- **Objective**:
Do not repeat pictures. Repeat exactly the lines of the listing below from its first line through the line with "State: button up".

[Start Data shown]

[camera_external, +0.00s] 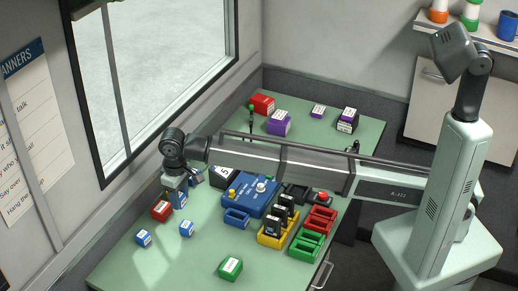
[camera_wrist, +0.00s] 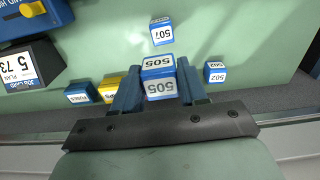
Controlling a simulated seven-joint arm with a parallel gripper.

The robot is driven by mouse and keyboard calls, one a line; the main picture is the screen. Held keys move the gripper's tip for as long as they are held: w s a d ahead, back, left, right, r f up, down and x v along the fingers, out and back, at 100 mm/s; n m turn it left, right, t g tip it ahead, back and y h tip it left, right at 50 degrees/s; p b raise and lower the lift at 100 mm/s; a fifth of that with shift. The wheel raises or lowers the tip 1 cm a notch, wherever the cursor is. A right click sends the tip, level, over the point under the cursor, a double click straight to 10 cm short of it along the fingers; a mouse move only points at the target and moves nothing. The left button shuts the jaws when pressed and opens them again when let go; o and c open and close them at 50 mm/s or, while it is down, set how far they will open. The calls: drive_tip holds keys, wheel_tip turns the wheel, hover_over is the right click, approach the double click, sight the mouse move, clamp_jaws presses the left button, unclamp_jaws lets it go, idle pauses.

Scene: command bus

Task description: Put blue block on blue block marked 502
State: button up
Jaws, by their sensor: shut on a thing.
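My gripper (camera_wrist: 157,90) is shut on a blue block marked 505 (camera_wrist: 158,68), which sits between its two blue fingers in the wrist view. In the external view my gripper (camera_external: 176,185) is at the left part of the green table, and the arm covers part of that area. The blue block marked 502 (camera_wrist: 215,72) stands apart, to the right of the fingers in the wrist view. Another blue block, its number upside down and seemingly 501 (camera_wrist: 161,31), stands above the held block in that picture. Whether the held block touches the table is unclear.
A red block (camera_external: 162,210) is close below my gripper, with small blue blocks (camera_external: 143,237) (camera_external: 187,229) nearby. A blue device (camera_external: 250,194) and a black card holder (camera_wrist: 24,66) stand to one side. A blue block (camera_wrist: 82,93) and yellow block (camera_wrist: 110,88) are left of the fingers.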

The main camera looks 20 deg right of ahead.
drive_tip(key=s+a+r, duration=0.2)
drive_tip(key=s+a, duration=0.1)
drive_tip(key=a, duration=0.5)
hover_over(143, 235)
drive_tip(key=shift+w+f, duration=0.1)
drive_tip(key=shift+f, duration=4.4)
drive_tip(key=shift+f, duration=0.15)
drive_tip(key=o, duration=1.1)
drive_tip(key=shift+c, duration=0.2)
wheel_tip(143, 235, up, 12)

[End Data shown]

- **Complete answer**:
[camera_external, +0.00s] 
[camera_wrist, +0.00s] 
Controlling a simulated seven-joint arm with a parallel gripper.

The robot is driven by mouse and keyboard calls, one a line; the main picture is the screen. Held keys move the gripper's tip for as long as they are held: w s a d ahead, back, left, right, r f up, down and x v along the fingers, out and back, at 100 mm/s; n m turn it left, right, t g tip it ahead, back and y h tip it left, right at 50 degrees/s; p b raise and lower the lift at 100 mm/s; a fifth of that with shift. The wheel raises or lowers the tip 1 cm a notch, wherever the cursor is. A right click sends the tip, level, over the point under the cursor, a double click straight to 10 cm short of it along the fingers; a mouse move only points at the target and moves nothing. The left button shuts the jaws when pressed and opens them again when let go; o and c open and close them at 50 mm/s or, while it is down, set how far they will open. The calls: drive_tip holds keys, wheel_tip turns the wheel, hover_over is the right click, approach the double click, sight the mouse move, clamp_jaws presses the left button, unclamp_jaws lets it go, idle pauses.

Scene: command bus

Task description: Put blue block on blue block marked 502
State: button up

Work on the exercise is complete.